Data records
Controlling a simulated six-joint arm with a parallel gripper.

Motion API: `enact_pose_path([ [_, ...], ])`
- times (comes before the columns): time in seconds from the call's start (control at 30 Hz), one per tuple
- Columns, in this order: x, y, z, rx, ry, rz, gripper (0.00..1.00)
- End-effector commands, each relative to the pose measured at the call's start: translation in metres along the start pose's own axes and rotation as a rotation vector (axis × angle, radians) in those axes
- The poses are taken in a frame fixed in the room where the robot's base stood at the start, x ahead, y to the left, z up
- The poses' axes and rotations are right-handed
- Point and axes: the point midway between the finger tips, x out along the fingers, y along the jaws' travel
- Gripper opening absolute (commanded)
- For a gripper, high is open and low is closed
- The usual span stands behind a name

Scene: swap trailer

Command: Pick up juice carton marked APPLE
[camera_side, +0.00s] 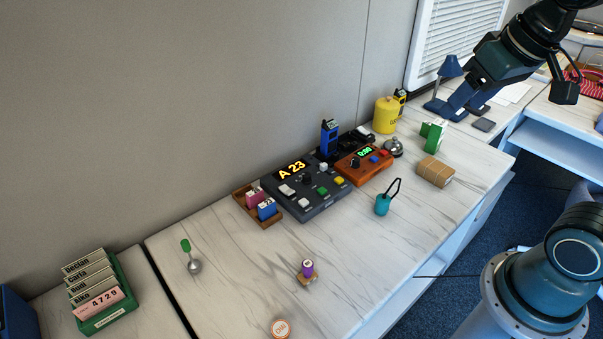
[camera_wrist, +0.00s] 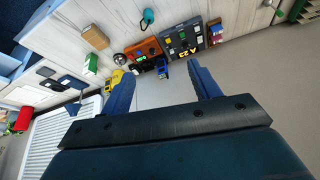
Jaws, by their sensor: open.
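My gripper (camera_side: 458,104) is at the upper right of the side view, up and to the right of the carton. In the wrist view my gripper (camera_wrist: 163,85) has its two blue fingers wide apart, with nothing between them.
Near the carton are a brown parcel (camera_side: 435,171), a silver bell (camera_side: 393,148), a yellow canister (camera_side: 385,116) and a blue desk lamp (camera_side: 450,67). An orange timer box (camera_side: 362,166) and a grey console (camera_side: 306,190) stand along the wall. The front counter is mostly clear.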

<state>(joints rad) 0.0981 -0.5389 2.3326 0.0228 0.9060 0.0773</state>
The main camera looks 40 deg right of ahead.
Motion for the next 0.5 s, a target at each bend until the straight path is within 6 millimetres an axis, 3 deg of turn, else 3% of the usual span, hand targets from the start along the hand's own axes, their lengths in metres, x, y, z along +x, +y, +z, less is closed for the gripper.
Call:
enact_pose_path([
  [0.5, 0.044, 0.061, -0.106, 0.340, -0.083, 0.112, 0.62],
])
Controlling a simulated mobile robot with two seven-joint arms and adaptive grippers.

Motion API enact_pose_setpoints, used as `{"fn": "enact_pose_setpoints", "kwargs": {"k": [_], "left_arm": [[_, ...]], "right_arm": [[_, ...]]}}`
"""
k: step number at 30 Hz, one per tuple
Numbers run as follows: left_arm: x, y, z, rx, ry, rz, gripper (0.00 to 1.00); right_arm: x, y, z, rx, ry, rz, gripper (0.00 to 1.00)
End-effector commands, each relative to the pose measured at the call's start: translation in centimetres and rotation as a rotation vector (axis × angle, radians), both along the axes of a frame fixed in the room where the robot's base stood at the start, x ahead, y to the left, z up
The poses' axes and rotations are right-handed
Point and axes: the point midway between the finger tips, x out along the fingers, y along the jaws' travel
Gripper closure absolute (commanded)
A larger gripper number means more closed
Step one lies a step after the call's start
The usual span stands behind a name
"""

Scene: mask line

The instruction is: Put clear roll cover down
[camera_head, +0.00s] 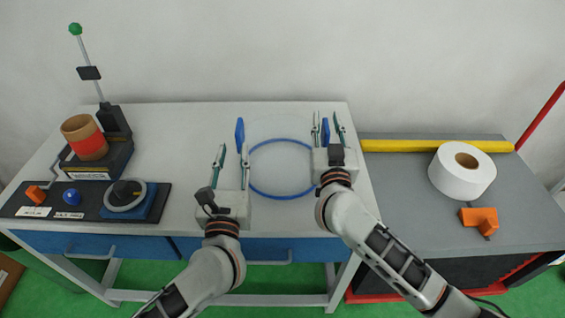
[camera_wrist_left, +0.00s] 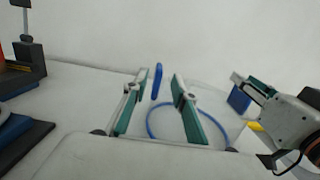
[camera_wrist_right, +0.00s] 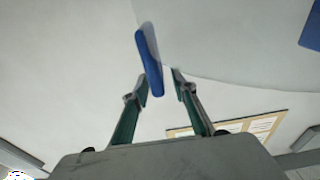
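The clear roll cover (camera_head: 283,198) is see-through, with a blue ring at its base and two blue handles. It appears to stand on the white table's right part. My left gripper (camera_head: 231,152) is open and empty in front of the left handle (camera_head: 240,131); the left wrist view shows that handle (camera_wrist_left: 157,81) just past the fingertips. My right gripper (camera_head: 328,122) is open at the right handle. In the right wrist view the handle (camera_wrist_right: 148,60) reaches between the fingertips, close to the left finger; contact is unclear.
A white roll (camera_head: 462,171) and orange blocks (camera_head: 479,217) are on the grey bench at right, with a yellow bar (camera_head: 435,146) behind.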

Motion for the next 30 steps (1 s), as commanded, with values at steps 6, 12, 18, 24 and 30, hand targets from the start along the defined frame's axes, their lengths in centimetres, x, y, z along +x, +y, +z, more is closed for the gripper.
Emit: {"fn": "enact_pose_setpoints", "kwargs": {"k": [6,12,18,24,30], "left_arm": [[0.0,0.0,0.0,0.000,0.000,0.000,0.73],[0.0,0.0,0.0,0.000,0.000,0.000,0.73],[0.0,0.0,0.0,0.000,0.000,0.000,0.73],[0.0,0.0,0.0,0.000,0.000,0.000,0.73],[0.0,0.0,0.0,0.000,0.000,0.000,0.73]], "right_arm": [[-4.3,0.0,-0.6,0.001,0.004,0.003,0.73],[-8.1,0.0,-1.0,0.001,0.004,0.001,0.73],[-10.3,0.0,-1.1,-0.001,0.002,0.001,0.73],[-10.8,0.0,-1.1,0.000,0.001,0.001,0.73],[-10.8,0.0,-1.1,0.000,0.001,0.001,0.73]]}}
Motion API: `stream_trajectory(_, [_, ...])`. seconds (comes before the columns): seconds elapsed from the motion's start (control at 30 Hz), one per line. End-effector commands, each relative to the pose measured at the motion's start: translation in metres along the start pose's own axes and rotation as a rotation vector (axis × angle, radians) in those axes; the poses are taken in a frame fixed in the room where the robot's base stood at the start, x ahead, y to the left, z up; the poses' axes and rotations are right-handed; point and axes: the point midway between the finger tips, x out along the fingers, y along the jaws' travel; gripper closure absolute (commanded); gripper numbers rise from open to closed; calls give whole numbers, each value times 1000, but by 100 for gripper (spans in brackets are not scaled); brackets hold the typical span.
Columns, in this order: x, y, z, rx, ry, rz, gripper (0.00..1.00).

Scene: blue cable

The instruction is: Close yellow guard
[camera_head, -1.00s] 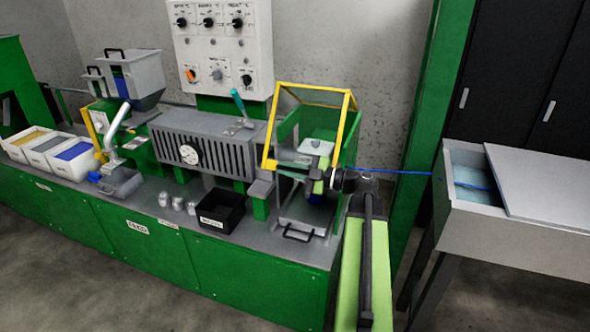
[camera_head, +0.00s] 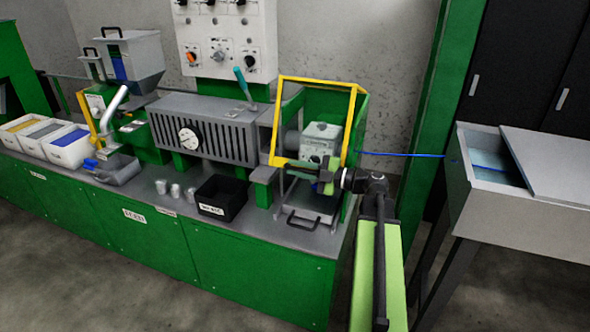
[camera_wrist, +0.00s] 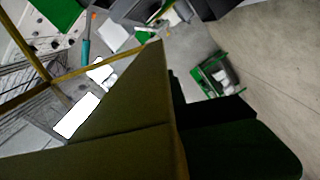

— AIM OF THE EXERCISE —
Write out the material above again, word for word, minus its pictures.

— TASK SOLUTION —
Controlling a simulated six-joint arm with a parallel gripper.

Motion API: `enact_pose_path([ [_, ...], ])`
- times (comes before the columns): time in seconds from the call's start (control at 30 Hz), one per tuple
- Columns, in this order: x, y, z, rx, ry, rz, gripper (0.00..1.00)
- End-effector commands, each relative to the pose measured at the call's start: translation in metres along the start pose's own axes and rotation as a rotation vector (axis × angle, radians) in those axes
- The poses are taken in a frame fixed in the room where the robot's base stood at the start, x ahead, y to the left, z up
- The poses' axes and rotations are right-handed
- Point and axes: the point midway between the finger tips, x out along the fingers, y along the jaws' travel
- Gripper opening absolute (commanded)
- For a gripper, high is open and low is closed
- The usual span stands behind a name

Scene: swap trailer

Command: Pick up juice carton marked APPLE
[camera_side, +0.00s] 
[camera_wrist, +0.00s] 
Jaws, by their sensor: open.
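My gripper (camera_side: 458,104) is at the upper right of the side view, up and to the right of the carton. In the wrist view my gripper (camera_wrist: 163,85) has its two blue fingers wide apart, with nothing between them.
Near the carton are a brown parcel (camera_side: 435,171), a silver bell (camera_side: 393,148), a yellow canister (camera_side: 385,116) and a blue desk lamp (camera_side: 450,67). An orange timer box (camera_side: 362,166) and a grey console (camera_side: 306,190) stand along the wall. The front counter is mostly clear.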

<state>(joints rad) 0.0981 -0.5389 2.3326 0.0228 0.9060 0.0773</state>
The main camera looks 40 deg right of ahead.
Motion for the next 0.5 s, a target at each bend until the straight path is within 6 millimetres an axis, 3 deg of turn, else 3% of the usual span, hand targets from the start along the hand's own axes, their lengths in metres, x, y, z along +x, +y, +z, less is closed for the gripper.
Call:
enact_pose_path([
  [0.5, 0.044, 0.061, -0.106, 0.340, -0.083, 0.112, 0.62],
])
Controlling a simulated mobile robot with two seven-joint arms and adaptive grippers.

Motion API enact_pose_setpoints, used as `{"fn": "enact_pose_setpoints", "kwargs": {"k": [_], "left_arm": [[_, ...]], "right_arm": [[_, ...]]}}`
"""
k: step number at 30 Hz, one per tuple
Numbers run as follows: left_arm: x, y, z, rx, ry, rz, gripper (0.00 to 1.00); right_arm: x, y, z, rx, ry, rz, gripper (0.00 to 1.00)
End-effector commands, each relative to the pose measured at the call's start: translation in centimetres and rotation as a rotation vector (axis × angle, radians), both along the axes of a frame fixed in the room where the robot's base stood at the start, x ahead, y to the left, z up
The poses' axes and rotations are right-handed
Point and axes: the point midway between the finger tips, x out along the fingers, y along the jaws' travel
Gripper closure absolute (commanded)
A larger gripper number means more closed
Step one lies a step after the call's start
The usual span stands behind a name
"""

Scene: mask line

The instruction is: Put clear roll cover down
[camera_head, +0.00s] 
[camera_wrist_left, +0.00s] 
[camera_wrist_right, +0.00s] 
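The clear roll cover (camera_head: 283,198) is see-through, with a blue ring at its base and two blue handles. It appears to stand on the white table's right part. My left gripper (camera_head: 231,152) is open and empty in front of the left handle (camera_head: 240,131); the left wrist view shows that handle (camera_wrist_left: 157,81) just past the fingertips. My right gripper (camera_head: 328,122) is open at the right handle. In the right wrist view the handle (camera_wrist_right: 148,60) reaches between the fingertips, close to the left finger; contact is unclear.
A white roll (camera_head: 462,171) and orange blocks (camera_head: 479,217) are on the grey bench at right, with a yellow bar (camera_head: 435,146) behind.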

Motion for the next 30 steps (1 s), as commanded, with values at steps 6, 12, 18, 24 and 30, hand targets from the start along the defined frame's axes, their lengths in centimetres, x, y, z along +x, +y, +z, more is closed for the gripper.
Emit: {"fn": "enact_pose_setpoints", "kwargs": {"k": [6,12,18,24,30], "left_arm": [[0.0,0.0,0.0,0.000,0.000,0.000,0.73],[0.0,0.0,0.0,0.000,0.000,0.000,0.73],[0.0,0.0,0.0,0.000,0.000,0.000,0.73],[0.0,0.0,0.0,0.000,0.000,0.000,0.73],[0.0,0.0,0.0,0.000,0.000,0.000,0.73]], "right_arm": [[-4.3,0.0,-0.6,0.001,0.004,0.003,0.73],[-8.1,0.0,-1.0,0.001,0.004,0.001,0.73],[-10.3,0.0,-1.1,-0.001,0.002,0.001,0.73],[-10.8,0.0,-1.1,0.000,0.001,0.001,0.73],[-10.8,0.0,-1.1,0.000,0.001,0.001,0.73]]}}
Motion API: `stream_trajectory(_, [_, ...])`. seconds (comes before the columns): seconds elapsed from the motion's start (control at 30 Hz), one per line. End-effector commands, each relative to the pose measured at the motion's start: translation in metres along the start pose's own axes and rotation as a rotation vector (axis × angle, radians) in those axes; the poses are taken in a frame fixed in the room where the robot's base stood at the start, x ahead, y to the left, z up; the poses' axes and rotations are right-handed; point and axes: the point midway between the finger tips, x out along the fingers, y along the jaws' travel; gripper closure absolute (commanded); gripper numbers rise from open to closed; calls give whole numbers, each value times 1000, but by 100 for gripper (spans in brackets are not scaled); brackets hold the typical span.
Columns, in this order: x, y, z, rx, ry, rz, gripper (0.00..1.00).

Scene: blue cable

The instruction is: Close yellow guard
[camera_head, -1.00s] 
[camera_head, +0.00s] 
[camera_wrist, +0.00s] 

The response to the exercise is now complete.